Model laws, minimum standards, directives, recommendations – the variety of instruments designed to harmonise law has almost become confusing. In order to clarify the picture, the present contribution first gives an overview of the different instruments that might be suitable for harmonising civil procedure (section 1). In a second step, it will be analysed which types of instruments have already been used on the European level, and major weak and strong points of these instruments will be discussed (section 2). This leads finally to the question which type of instrument might be suitable for future challenges (section 3).
INSTRUMENTS DESIGNED TO HARMONISE PROCEDURAL LAW
Different types of instruments are to be distinguished.

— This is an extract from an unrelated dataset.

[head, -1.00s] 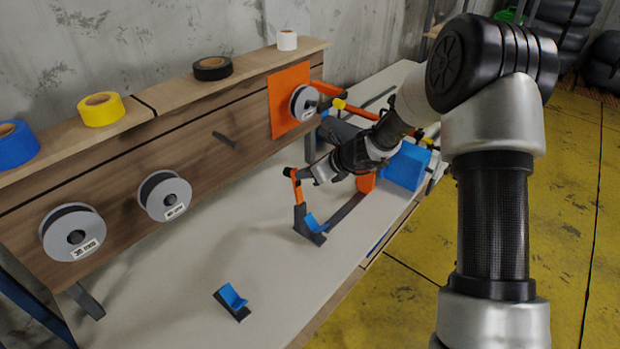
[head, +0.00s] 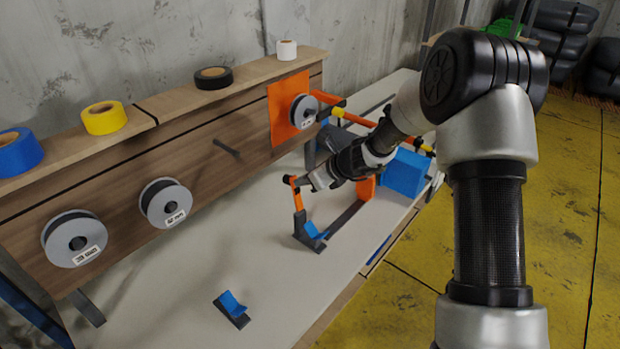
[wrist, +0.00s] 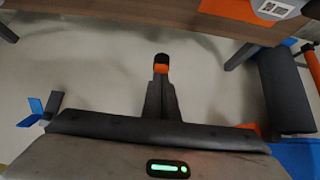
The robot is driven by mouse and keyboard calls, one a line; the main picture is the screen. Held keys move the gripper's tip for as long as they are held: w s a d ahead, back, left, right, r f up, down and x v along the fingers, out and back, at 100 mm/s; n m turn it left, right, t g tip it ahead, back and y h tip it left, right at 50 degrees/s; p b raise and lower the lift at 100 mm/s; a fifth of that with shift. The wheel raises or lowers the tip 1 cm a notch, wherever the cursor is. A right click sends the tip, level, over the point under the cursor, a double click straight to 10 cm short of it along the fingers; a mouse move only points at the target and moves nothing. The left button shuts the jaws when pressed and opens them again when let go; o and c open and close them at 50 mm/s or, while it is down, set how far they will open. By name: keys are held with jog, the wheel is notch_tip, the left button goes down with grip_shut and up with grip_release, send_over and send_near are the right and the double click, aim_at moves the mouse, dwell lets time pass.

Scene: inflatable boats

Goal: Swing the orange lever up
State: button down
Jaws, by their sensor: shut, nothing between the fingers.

On the one hand, there are hard law instruments, such as conventions and, at the European level, directives and regulations. All these instruments are characterised by their binding character.
On the other hand, there is a vast variety of soft law instruments. Their common element is the absence of any binding effect. This means that they have to convince the addressees by their substance. Within this huge category of soft law, another distinction might be made between those instruments which are addressed to private actors, those which are addressed to national legislators and, thirdly, all other instruments.
The first subcategory comprises, first and foremost, model contracts, model terms and conditions and codes of conduct. The INCOTERMS, published by the International Chamber of Commerce, are an example of model terms and conditions, which have found wide acceptance by the market. The most important instrument of the second subcategory – soft law designed for national legislators – is the model law. A prominent and very successful example is the UNCITRAL model law on arbitration – a model law in the field of procedure. The last important reform of the German Arbitration Law also followed this model.
Minimum standards are less detailed than model rules. They do not propose specific rules, but only lay down a common fundament, by which the national laws should be construed. According to Burkhard Hess, minimum standards are not as general and fundamental as constitutional principles, but are less precise than procedural principles.